GETTING MY TWAIN ON

I am a big fan of Mark Twain. I love his books, his writings, and his timeless dale-twain-quotations,my favorite of which is; Suppose you were an idiot, and suppose you were a member of Congress; but I repeat myself.

Being such a fan, I recently found myself drawn to Hannibal, Missouri, where Mark Twain spent his formative years. Twain grew up here under the alias of Samuel Clemens because he wanted to protect his identity. Imagine what it would have been like if everybody in town knew Mark Twain lived there. It would have been chaos.

I made the trip via motorcycle with my wife and another couple. We traveled through Illinois’ beautiful countryside consisting of mile after mile of corn fields that had turned brown.

Amongst the farms, we found a delightful stop for lunch. In the town of Banner, Illinois.

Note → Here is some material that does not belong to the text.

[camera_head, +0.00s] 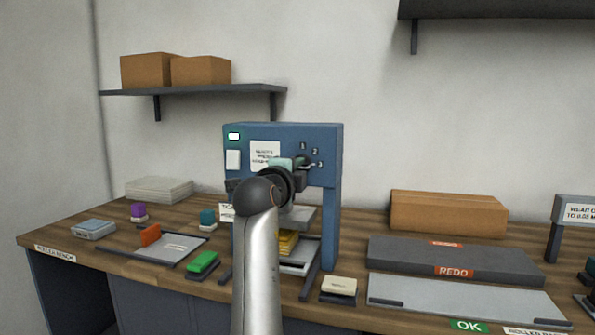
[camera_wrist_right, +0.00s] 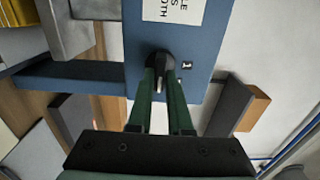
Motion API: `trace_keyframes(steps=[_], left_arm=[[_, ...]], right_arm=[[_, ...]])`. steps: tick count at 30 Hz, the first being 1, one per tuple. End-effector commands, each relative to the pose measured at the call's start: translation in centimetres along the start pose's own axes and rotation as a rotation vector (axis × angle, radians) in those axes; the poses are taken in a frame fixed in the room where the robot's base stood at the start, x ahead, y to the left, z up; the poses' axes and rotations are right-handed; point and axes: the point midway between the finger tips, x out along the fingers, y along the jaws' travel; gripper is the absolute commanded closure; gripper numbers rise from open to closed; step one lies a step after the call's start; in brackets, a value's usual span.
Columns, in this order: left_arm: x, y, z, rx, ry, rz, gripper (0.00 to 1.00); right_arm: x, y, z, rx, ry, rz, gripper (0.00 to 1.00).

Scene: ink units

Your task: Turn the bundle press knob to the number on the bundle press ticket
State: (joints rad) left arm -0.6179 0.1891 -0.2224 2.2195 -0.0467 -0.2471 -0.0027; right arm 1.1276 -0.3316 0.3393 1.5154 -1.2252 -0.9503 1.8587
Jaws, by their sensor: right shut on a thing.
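The blue bundle press (camera_head: 333,200) stands on the bench in the middle of the head view. Its dark knob (camera_wrist_right: 158,62) sits on the blue front plate in the right wrist view. Small numbers 1, 2 and 3 (camera_head: 315,152) are printed around the knob in the head view. My right gripper (camera_wrist_right: 161,85) is shut on the knob, with a green finger on each side. A white printed notice (camera_head: 265,155) is on the press's face; its text is too small to read fully. I cannot tell which paper is the ticket. My left gripper is not in view.
A tray (camera_head: 175,247) and small colored stamps lie left of the press. A grey REDO tray (camera_head: 400,252) and a pale OK tray (camera_head: 420,292) lie right. A cardboard box (camera_head: 448,213) stands behind. My right arm hides part of the press.

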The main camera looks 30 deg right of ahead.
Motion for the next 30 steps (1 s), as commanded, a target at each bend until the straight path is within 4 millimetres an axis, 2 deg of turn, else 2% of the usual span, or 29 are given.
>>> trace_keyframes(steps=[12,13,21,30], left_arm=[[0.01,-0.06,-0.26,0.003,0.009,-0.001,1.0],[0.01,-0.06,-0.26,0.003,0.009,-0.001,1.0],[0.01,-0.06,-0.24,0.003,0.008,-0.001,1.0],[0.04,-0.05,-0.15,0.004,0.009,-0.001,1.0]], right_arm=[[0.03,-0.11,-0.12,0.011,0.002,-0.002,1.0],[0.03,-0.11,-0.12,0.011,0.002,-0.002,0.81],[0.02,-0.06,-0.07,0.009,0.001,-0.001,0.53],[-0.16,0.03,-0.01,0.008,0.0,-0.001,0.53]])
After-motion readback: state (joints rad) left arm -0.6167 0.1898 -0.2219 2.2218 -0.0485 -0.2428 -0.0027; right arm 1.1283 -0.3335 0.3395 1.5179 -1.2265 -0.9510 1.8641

We discovered The Goose Pit, and with a name like that how could the food be bad? Their specialty, as written prominently on their sign, was “home made tenderloins.” I wasn’t sure what this was but I had to have one.

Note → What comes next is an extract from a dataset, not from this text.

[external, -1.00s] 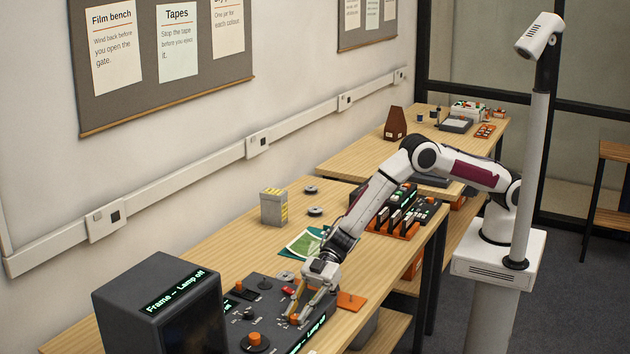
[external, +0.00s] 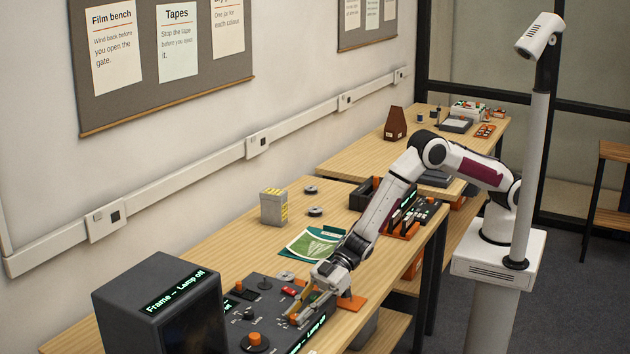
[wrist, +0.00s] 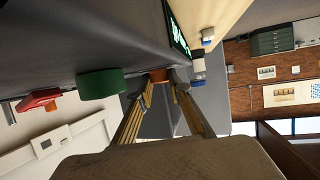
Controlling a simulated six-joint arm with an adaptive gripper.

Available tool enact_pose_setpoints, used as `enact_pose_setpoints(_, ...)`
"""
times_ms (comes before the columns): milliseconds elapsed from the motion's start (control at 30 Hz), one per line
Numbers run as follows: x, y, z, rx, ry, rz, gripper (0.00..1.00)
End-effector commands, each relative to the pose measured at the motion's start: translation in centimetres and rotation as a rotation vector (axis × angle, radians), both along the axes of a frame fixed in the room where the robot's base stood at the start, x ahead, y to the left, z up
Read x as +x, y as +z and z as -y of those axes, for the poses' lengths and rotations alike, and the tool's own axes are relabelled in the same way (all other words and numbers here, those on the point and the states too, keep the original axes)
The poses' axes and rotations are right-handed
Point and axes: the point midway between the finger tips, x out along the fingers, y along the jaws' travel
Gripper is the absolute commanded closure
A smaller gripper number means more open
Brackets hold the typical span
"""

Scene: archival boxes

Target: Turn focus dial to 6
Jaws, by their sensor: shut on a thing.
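The dark control panel (external: 272,300) lies on the near end of the bench, beside the monitor. My gripper (external: 297,319) is low over the panel's right part, with its hand tilted to the right. In the wrist view, my gripper (wrist: 159,84) has its fingertips shut on a small orange knob (wrist: 158,74). I take this knob for the focus dial, but its label and pointer cannot be read, and the fingers mostly hide it in the external view. A larger orange knob (external: 256,341) stands apart at the panel's near edge.
The monitor (external: 150,292) reads "Frame – Lamp off". A red control (external: 291,290) and a green knob (wrist: 101,83) are close to my gripper. A green sheet (external: 312,243) lies behind the panel. Bare bench top lies left of the sheet.

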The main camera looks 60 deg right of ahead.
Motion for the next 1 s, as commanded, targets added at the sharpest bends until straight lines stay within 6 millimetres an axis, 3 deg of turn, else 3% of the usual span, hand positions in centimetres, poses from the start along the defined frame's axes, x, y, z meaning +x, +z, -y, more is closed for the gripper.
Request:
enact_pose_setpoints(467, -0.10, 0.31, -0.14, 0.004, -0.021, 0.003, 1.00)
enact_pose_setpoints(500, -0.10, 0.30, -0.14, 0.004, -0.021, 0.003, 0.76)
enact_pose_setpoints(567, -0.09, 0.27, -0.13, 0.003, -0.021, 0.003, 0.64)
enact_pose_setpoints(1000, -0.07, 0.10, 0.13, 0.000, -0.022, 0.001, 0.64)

Everybody else ordered boring hamburgers but I was getting a home made tenderloin, bound to be better than the processed variety made in a factory. When my plate arrived, I was a bit shocked. Sitting between the halves of a standard hamburger bun, was a tenderloin the size of a snare drum. This enormous disk of what I assumed to be pork, was pounded into submission and when it was big enough, it was dipped in batter and fried.

Now I have this crispy tenderloin the size of an elephant’s ear in a 4 inch hamburger bun and I didn’t know where to start. After cutting and trimming and stacking, I was able to eat my tenderloin and was not hungry for the rest of the trip.

Hannibal is the background for Twain’s renowned works, Tom Sawyer and Huckleberry Finn. In fact, the characters of Huck Finn and Becky Thatcher were based on Twain’s real friends when he lived here. We went through Twain’s home, Becky’s house, and Huck’s hovel. Then we walked down the same street that Twain would have walked down when he shopped for souvenirs. My favorite was a hobby shop specializing in trains called The Train Store, and for the life of me I don’t know why they didn’t name it The Twain Store

The Mark Twain Brewing Company really has no claim to the author’s fame but offered some tasty brews which I consumed in Mark’s memory. Ironically I consumed so many that it affected my memory.

We ate at Mark Twain’s Restaurant, shopped at Mark Twain’s Store, and gassed up at Mark Twain’s Amoco station. Then it was back on the open road in search of the world’s biggest homemade tenderloin, or as Mark Twain said when referring to the tamarind, a fruit from Africa; Only strangers eat tamarinds–but they only eat them once.

Tamarind – tenderloin; tomato – tomahto.